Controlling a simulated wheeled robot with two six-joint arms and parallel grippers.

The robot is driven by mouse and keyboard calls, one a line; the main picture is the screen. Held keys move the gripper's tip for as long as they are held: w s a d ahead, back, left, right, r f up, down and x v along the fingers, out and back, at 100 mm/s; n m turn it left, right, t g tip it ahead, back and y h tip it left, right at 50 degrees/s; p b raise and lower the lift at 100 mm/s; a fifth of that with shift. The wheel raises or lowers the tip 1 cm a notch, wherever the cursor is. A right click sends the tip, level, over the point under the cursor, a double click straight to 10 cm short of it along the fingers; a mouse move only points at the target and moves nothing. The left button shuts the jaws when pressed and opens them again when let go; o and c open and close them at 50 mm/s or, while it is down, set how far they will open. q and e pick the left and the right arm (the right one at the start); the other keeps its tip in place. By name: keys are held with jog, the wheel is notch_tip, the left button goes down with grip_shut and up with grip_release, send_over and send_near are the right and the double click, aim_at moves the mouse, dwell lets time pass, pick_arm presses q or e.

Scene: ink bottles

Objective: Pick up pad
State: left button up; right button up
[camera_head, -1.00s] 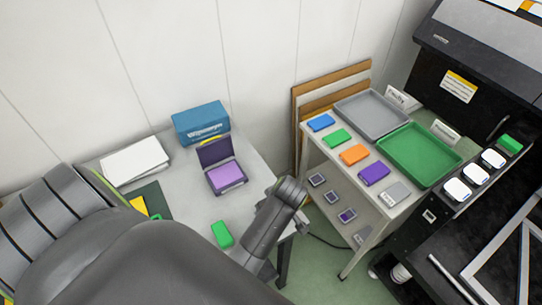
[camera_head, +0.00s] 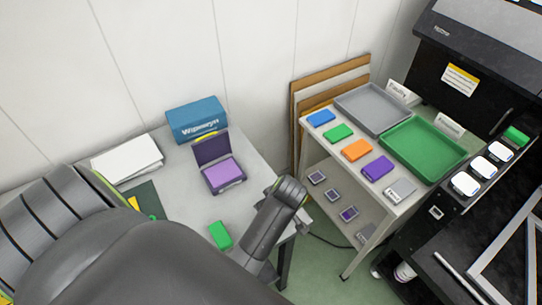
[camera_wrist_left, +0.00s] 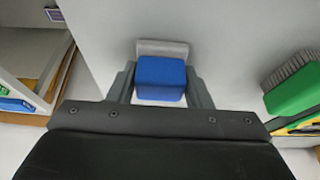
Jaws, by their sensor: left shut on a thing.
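In the left wrist view my left gripper (camera_wrist_left: 160,82) is shut on a small blue block-shaped pad (camera_wrist_left: 160,76), with a finger on each side. A pale grey part (camera_wrist_left: 162,47) shows behind its blue body. The pale table surface lies beyond it; whether they touch is unclear. In the head view my arm hides the held pad and most of the gripper. A green block (camera_head: 220,235) lies on the table left of my arm. A green block with a grey bristly side also shows at right in the wrist view (camera_wrist_left: 292,92). My right gripper is not in view.
An open case with a purple pad (camera_head: 222,174), a blue box (camera_head: 197,121) and white paper (camera_head: 127,159) are on the table. The cart at right holds a grey tray (camera_head: 372,106), a green tray (camera_head: 425,152) and several coloured blocks (camera_head: 357,150).

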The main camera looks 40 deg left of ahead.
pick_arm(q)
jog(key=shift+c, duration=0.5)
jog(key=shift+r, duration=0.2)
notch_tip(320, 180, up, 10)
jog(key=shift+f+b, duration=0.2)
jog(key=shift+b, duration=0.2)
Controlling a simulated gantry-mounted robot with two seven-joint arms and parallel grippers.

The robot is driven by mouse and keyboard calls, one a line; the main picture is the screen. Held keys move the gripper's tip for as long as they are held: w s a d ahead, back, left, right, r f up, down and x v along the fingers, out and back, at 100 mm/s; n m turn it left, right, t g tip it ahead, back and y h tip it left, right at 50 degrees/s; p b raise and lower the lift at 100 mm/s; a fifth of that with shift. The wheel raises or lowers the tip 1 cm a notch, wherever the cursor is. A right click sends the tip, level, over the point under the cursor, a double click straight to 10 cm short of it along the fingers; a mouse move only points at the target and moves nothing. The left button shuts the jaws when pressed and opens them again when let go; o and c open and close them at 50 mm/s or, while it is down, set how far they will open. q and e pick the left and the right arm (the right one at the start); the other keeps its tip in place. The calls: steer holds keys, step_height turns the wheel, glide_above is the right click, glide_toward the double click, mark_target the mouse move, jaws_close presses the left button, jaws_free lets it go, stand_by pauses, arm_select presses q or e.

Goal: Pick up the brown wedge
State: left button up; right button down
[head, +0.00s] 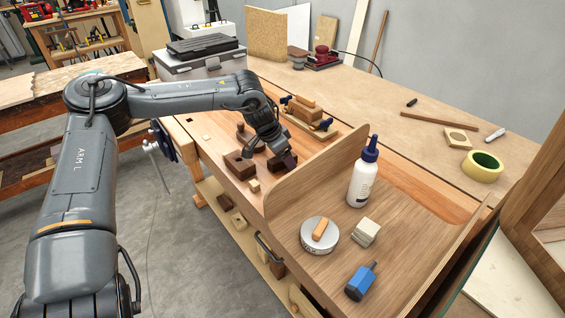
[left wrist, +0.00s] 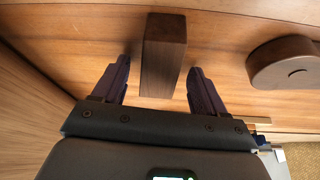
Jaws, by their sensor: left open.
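The brown wedge (left wrist: 164,50) shows in the left wrist view as a dark wooden block standing out from the tan bench surface. My left gripper (left wrist: 158,66) is open, with one dark finger on each side of the wedge. A gap shows at the left finger, and a narrower one at the right finger. In the head view my left gripper (head: 282,158) is low over the wooden bench, just left of the curved tray wall. The wedge is mostly hidden by the gripper there. My right gripper is not in view.
A brown wooden block (head: 239,165) lies left of the gripper. A clamped wooden form (head: 303,110) stands behind it. The curved-walled tray (head: 415,215) at right holds a white glue bottle (head: 362,178), a round tin (head: 311,242) and a blue tool (head: 360,283).

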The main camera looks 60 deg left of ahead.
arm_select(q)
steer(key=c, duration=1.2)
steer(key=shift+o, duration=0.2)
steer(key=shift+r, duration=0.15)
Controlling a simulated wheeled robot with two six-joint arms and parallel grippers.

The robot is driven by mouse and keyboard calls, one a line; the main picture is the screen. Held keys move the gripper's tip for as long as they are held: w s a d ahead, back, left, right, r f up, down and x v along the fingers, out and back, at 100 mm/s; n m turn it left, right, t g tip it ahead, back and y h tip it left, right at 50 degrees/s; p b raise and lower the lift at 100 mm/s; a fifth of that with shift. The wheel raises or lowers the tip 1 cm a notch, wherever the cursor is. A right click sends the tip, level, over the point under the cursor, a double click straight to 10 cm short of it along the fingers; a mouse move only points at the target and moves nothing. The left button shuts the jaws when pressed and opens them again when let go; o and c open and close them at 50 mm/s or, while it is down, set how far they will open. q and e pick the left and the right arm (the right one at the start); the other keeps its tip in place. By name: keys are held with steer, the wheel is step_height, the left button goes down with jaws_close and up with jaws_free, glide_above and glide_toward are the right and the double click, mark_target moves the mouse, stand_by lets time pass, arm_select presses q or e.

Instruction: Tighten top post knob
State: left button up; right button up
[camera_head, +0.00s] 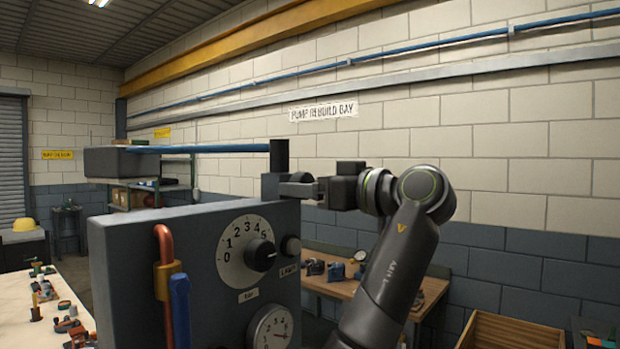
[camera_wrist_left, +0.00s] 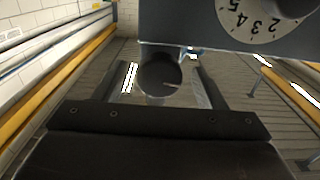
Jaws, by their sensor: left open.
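The grey casing (camera_head: 190,255) stands upright in the head view, with a numbered dial (camera_head: 245,252) on its front. A dark post (camera_head: 271,186) stands at its top right edge. In the wrist view a round dark knob (camera_wrist_left: 159,74) with a pale line on its face sits beside the casing (camera_wrist_left: 200,30). My left gripper (camera_head: 297,188) is open at the post, coming from the right in the head view. In the wrist view its fingers lie on either side of the knob, with gaps visible. My right gripper is not in view.
An orange-red pipe (camera_head: 164,245) and a blue handle (camera_head: 180,305) are on the casing's front. A wooden bench (camera_head: 345,288) with parts stands behind.

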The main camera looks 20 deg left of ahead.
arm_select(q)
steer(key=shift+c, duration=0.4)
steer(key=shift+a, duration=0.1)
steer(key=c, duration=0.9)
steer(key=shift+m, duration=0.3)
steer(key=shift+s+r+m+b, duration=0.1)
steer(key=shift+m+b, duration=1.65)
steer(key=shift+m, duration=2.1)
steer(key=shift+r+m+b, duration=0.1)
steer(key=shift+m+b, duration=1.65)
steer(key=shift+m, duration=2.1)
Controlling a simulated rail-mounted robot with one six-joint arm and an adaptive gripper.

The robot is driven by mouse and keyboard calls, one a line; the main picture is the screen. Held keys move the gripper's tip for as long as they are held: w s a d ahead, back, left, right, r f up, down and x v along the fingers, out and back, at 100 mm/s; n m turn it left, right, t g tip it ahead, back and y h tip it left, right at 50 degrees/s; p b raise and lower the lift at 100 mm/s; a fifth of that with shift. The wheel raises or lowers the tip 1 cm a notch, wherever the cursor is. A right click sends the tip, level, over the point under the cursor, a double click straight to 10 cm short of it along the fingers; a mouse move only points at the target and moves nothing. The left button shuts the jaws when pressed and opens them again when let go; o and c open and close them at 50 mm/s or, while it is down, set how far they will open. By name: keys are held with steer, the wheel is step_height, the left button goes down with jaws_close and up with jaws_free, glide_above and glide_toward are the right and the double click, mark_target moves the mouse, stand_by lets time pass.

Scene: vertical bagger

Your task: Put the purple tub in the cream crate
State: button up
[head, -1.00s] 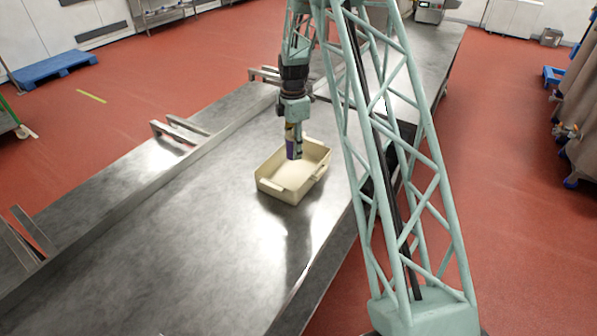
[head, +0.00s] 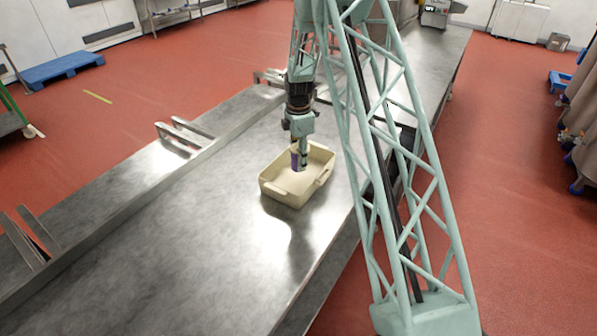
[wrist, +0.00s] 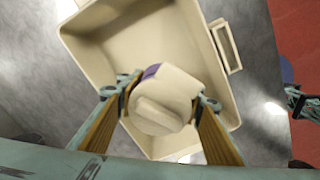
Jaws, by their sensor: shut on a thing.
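The purple tub (head: 294,161) is held in my gripper (head: 300,160), over and partly within the opening of the cream crate (head: 283,194). In the wrist view, my gripper (wrist: 160,108) is shut on the tub, one finger on each side. The tub's pale top (wrist: 165,95) faces the camera, with a strip of purple at its edge. The cream crate (wrist: 85,60) lies beyond it, and the floor of the crate that shows is empty. Whether the tub touches the crate's floor I cannot tell.
The crate stands on a long steel table (head: 190,240) with wide clear room in front of it. Metal brackets (head: 185,132) stick up along the table's left edge. A blue pallet (head: 62,69) lies on the red floor at the back left.

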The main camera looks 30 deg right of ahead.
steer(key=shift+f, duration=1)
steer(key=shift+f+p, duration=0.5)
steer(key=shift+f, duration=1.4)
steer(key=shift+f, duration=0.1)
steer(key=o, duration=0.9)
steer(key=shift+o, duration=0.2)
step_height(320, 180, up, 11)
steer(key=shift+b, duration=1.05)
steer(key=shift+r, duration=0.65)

━━━━━━━━━━

* SHORT PROBLEM: State the count of lines in the data holding the word "Controlling", adding nothing to it.

* FINISHED ANSWER: 4